— begin Extracted material —

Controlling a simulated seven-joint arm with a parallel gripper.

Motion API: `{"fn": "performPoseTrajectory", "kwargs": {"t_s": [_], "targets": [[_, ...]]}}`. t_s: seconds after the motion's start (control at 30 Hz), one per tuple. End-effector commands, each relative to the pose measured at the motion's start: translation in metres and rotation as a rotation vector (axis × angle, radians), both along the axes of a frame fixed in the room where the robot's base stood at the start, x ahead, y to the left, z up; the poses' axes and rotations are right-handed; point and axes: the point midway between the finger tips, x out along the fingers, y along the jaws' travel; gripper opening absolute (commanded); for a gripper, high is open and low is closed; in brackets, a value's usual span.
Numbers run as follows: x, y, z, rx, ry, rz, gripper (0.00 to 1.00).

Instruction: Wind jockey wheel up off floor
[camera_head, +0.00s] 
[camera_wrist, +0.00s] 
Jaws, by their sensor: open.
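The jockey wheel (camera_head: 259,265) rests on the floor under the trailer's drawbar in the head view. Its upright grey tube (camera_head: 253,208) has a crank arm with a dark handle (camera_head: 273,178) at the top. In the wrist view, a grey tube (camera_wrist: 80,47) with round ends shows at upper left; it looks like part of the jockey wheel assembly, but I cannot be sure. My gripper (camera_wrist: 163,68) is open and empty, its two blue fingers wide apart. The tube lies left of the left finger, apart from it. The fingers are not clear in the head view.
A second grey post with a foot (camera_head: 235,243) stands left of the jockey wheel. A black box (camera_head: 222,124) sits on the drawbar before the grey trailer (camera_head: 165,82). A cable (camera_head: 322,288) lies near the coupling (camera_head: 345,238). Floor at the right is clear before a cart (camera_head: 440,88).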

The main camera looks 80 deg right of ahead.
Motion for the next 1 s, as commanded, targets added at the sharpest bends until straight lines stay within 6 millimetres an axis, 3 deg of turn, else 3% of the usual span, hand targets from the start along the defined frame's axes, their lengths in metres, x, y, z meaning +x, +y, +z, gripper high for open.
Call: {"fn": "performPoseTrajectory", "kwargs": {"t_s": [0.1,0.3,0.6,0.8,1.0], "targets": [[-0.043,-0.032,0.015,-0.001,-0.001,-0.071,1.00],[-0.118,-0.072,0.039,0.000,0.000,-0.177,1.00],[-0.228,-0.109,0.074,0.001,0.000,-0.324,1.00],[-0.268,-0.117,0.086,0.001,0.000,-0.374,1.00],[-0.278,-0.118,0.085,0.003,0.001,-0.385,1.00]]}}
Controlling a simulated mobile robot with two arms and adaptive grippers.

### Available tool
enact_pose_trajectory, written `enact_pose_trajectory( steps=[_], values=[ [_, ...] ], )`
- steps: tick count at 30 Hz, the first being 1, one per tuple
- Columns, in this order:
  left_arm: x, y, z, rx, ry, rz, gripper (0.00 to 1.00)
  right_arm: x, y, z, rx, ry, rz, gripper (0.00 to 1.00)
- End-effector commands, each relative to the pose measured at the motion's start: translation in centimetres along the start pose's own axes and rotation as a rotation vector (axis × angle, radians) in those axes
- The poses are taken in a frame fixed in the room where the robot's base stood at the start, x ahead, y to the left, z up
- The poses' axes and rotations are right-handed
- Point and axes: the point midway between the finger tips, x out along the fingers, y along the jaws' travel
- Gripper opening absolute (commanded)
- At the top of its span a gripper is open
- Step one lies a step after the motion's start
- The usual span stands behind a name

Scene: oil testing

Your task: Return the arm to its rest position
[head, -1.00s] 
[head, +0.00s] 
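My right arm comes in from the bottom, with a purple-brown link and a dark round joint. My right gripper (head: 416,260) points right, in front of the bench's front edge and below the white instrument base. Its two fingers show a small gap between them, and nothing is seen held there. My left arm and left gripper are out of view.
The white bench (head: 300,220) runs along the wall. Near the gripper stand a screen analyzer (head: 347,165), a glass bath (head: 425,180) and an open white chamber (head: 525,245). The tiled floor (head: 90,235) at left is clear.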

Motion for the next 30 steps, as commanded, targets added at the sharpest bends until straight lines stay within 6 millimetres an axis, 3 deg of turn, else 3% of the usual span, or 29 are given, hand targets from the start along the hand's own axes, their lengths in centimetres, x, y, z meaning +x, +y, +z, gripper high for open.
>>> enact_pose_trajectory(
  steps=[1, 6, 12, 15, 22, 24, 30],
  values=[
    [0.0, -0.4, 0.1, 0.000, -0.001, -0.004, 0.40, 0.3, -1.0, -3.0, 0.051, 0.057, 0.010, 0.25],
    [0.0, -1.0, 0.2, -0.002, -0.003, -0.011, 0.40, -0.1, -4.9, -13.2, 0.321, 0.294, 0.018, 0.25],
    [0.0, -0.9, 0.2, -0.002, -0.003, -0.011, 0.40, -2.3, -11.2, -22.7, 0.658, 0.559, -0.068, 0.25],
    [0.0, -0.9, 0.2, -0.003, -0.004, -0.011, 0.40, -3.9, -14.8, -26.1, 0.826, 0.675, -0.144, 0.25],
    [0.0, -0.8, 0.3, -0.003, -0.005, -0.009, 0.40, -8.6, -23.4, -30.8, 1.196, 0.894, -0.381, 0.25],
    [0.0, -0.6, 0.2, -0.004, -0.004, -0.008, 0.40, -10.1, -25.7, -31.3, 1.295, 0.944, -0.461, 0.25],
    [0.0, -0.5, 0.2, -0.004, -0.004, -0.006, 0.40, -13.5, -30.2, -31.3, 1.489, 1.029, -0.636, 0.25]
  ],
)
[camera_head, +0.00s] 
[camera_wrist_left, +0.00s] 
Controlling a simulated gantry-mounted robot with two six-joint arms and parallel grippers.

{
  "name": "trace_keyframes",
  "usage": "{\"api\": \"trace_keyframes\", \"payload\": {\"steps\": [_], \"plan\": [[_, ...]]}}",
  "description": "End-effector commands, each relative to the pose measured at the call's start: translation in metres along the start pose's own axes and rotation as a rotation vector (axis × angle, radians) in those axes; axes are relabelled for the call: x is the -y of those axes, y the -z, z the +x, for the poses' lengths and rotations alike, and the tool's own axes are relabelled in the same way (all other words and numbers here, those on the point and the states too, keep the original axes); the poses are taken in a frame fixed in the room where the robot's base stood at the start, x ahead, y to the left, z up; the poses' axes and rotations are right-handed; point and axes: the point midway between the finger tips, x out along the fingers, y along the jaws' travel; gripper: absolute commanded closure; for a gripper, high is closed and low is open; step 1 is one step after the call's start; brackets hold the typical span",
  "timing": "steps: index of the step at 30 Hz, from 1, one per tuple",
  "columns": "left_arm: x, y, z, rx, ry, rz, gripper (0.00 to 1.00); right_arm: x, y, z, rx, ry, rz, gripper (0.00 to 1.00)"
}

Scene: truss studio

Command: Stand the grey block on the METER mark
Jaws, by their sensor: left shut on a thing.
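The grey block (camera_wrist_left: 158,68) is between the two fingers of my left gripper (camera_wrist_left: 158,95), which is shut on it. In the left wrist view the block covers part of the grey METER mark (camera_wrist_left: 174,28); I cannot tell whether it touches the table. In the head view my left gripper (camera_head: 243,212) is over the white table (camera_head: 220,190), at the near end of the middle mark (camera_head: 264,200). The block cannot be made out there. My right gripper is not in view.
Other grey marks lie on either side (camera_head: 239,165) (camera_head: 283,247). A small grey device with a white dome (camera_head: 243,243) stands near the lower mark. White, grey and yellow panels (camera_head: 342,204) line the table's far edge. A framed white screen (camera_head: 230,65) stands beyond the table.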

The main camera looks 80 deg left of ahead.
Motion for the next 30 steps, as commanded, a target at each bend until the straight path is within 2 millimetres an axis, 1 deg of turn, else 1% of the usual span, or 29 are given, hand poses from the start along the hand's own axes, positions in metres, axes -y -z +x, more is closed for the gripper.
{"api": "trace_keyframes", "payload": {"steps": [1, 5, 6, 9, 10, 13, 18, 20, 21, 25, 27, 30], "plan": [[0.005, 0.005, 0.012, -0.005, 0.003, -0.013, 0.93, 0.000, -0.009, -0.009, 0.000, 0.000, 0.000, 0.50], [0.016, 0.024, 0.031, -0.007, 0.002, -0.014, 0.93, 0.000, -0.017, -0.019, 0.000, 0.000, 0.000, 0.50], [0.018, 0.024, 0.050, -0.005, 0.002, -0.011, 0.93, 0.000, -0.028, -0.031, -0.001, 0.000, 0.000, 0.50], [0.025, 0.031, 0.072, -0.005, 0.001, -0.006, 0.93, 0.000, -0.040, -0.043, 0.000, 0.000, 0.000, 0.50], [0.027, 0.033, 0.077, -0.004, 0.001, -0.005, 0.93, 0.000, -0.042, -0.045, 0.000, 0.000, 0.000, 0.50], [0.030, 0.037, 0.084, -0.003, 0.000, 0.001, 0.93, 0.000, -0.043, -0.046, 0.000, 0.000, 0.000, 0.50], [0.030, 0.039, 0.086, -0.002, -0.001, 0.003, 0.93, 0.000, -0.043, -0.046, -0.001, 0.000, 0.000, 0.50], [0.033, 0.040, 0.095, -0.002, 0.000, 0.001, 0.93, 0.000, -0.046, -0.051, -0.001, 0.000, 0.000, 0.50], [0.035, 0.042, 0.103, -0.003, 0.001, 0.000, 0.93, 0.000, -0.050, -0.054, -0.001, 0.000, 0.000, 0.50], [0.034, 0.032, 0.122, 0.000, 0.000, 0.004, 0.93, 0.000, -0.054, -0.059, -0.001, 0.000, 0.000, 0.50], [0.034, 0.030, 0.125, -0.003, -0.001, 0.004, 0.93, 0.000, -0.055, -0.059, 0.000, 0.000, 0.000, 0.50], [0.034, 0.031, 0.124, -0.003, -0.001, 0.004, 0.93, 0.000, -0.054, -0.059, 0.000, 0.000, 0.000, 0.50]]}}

— end Extracted material —

Request:
Among the records above, extract exactly the lines from the line with "- Point and" to the line with "- Step one lies", both lines included, and leave out the rest.

Written solution:
- Point and axes: the point midway between the finger tips, x out along the fingers, y along the jaws' travel
- Gripper opening absolute (commanded)
- At the top of its span a gripper is open
- Step one lies a step after the motion's start

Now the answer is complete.